** start **

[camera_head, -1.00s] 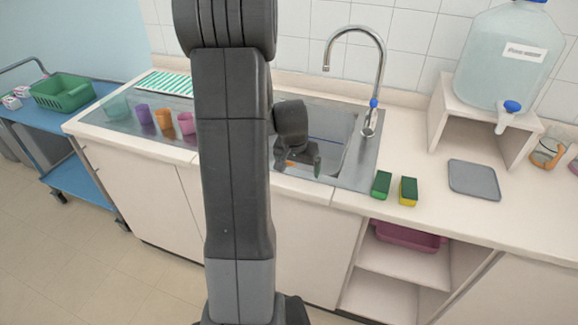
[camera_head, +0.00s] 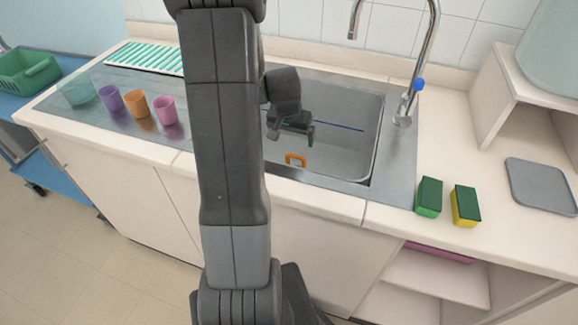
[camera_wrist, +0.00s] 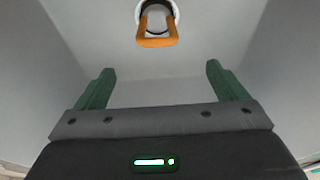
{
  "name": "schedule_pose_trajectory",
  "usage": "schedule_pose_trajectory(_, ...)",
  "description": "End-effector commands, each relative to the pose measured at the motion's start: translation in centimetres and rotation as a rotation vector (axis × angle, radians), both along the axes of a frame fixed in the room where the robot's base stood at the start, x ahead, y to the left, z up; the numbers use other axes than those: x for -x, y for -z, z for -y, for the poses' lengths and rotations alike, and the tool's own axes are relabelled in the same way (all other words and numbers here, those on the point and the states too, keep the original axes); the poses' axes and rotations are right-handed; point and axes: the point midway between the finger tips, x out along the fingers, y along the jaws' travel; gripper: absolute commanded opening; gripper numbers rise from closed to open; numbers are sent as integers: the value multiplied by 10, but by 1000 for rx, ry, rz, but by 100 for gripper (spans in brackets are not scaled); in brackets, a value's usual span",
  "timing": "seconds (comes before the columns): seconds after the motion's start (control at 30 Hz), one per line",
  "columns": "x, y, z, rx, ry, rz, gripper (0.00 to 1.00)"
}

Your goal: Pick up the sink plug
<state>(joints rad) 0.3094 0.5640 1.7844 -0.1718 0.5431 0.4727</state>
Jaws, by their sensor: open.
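The sink plug (camera_wrist: 157,42) shows in the wrist view as an orange loop handle over a round pale and dark disc, on the sink floor near the top of the picture. In the head view the orange handle of the plug (camera_head: 295,159) shows low in the basin, below my gripper. My gripper (camera_wrist: 155,80) has its two green fingers spread wide with nothing between them. In the head view my gripper (camera_head: 290,138) hangs over the sink basin (camera_head: 345,150), apart from the plug. My arm hides the left part of the basin.
The basin walls (camera_wrist: 70,50) rise close on both sides of the fingers. A tap (camera_head: 425,50) stands at the back right. Two sponges (camera_head: 429,197) (camera_head: 466,206) lie right of the sink. Several cups (camera_head: 138,105) stand on the drainboard at left.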

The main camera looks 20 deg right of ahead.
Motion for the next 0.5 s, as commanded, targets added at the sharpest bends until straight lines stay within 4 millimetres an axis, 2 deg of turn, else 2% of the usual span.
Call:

** end **

**Goal**:
Quote exactly what appears from the line containing "<state>(joints rad) 0.3094" through the final line of the listing above, including both of those lines.

**Written solution**:
<state>(joints rad) 0.3094 0.5640 1.7844 -0.1718 0.5431 0.4727</state>
Jaws, by their sensor: open.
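The sink plug (camera_wrist: 157,42) shows in the wrist view as an orange loop handle over a round pale and dark disc, on the sink floor near the top of the picture. In the head view the orange handle of the plug (camera_head: 295,159) shows low in the basin, below my gripper. My gripper (camera_wrist: 155,80) has its two green fingers spread wide with nothing between them. In the head view my gripper (camera_head: 290,138) hangs over the sink basin (camera_head: 345,150), apart from the plug. My arm hides the left part of the basin.
The basin walls (camera_wrist: 70,50) rise close on both sides of the fingers. A tap (camera_head: 425,50) stands at the back right. Two sponges (camera_head: 429,197) (camera_head: 466,206) lie right of the sink. Several cups (camera_head: 138,105) stand on the drainboard at left.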

The main camera looks 20 deg right of ahead.
Motion for the next 0.5 s, as commanded, targets added at the sharpest bends until straight lines stay within 4 millimetres an axis, 2 deg of turn, else 2% of the usual span.
Call:

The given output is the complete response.